> [EXERCISE DIRECTIONS]
Read the lines that follow and pick out every one containing the word "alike".

Dataset excerpt:
▼▼▼

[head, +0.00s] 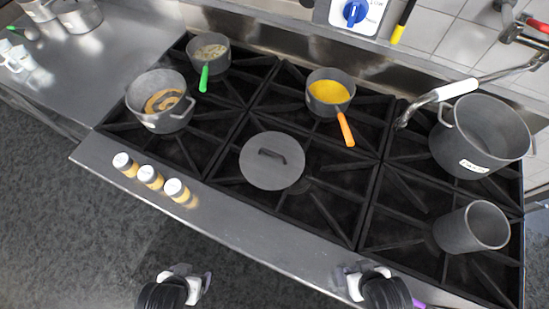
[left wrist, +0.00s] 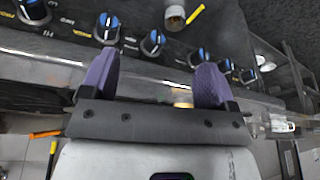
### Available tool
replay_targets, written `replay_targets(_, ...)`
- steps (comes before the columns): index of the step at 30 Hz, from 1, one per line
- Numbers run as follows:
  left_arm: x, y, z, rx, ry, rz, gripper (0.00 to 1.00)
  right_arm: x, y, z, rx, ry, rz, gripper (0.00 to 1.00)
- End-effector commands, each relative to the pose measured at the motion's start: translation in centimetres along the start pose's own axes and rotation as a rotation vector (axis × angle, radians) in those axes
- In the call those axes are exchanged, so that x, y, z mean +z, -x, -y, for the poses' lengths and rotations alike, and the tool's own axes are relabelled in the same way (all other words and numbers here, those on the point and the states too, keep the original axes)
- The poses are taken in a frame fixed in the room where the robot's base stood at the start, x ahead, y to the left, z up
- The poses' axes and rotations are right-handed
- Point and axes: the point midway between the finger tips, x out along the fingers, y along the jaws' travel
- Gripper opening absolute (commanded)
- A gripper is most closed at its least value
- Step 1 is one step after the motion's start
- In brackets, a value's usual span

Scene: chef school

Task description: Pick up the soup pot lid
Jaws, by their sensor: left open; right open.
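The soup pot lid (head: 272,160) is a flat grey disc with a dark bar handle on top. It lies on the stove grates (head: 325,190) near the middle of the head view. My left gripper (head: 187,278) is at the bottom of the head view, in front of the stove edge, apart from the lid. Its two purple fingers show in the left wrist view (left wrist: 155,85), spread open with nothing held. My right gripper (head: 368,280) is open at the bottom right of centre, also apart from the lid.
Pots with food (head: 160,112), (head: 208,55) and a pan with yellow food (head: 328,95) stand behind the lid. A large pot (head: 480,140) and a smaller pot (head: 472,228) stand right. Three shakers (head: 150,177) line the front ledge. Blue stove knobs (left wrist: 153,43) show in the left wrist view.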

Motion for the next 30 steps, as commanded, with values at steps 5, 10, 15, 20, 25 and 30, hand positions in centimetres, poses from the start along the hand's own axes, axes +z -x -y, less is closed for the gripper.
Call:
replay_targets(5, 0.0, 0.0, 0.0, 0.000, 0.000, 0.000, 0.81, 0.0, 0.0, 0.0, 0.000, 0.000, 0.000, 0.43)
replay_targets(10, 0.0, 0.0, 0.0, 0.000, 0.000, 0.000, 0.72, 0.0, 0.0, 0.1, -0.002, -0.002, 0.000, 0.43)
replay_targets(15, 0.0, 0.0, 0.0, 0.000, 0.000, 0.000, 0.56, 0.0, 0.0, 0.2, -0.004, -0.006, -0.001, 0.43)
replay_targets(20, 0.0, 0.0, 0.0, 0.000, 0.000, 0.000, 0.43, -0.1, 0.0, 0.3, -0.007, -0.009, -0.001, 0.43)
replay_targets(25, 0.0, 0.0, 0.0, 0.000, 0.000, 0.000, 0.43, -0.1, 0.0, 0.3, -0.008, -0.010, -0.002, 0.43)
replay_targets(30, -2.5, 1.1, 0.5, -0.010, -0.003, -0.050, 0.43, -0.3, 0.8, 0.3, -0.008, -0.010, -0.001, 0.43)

▲▲▲
▼▼▼

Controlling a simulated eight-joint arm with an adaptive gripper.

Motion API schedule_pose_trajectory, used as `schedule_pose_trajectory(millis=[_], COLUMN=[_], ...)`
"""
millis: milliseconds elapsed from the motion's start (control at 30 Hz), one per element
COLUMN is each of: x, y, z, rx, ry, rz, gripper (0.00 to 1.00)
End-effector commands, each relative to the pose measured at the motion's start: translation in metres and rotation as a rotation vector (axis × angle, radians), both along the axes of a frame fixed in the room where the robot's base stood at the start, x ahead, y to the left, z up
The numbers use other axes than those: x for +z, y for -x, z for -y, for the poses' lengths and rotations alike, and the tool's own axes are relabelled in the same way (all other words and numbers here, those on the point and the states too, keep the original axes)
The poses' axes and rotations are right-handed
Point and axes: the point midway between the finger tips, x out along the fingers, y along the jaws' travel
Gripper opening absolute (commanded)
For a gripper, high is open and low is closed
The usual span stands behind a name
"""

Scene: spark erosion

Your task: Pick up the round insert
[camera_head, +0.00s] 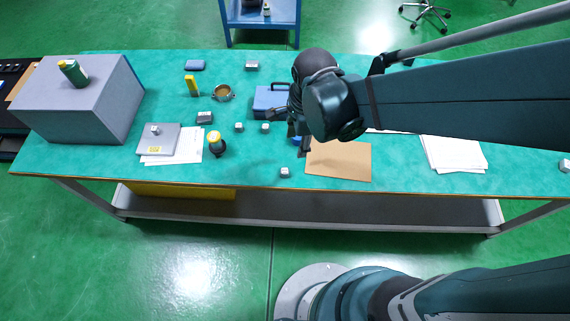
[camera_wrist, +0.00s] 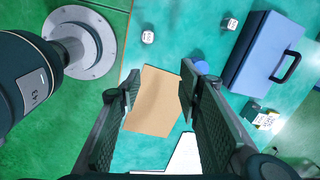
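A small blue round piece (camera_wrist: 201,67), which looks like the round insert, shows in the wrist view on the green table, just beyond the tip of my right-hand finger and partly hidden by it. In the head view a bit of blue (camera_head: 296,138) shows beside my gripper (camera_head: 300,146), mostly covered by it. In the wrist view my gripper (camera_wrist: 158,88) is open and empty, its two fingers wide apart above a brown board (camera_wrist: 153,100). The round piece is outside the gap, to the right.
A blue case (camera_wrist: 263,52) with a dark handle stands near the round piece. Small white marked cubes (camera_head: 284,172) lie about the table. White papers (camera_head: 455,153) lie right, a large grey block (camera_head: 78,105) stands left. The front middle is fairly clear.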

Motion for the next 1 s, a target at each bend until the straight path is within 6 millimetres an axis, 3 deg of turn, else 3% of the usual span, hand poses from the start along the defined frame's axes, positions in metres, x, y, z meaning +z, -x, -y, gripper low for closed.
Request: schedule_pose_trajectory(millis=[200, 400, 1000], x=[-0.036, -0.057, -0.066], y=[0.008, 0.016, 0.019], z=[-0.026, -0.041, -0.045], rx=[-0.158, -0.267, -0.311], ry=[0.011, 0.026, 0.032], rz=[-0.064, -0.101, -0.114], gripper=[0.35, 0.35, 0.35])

▲▲▲

> [RESULT BELOW]
- In the call those axes are exchanged, so that x, y, z mean +z, -x, -y, for the poses' lengths and rotations alike, and the tool's own axes are relabelled in the same way (all other words and numbers here, those on the point and the states too, keep the original axes)
The numbers use other axes than those: x for +z, y for -x, z for -y, for the poses' lengths and rotations alike, and the tool's own axes are relabelled in the same way (all other words and numbers here, those on the point and the states too, keep the original axes)

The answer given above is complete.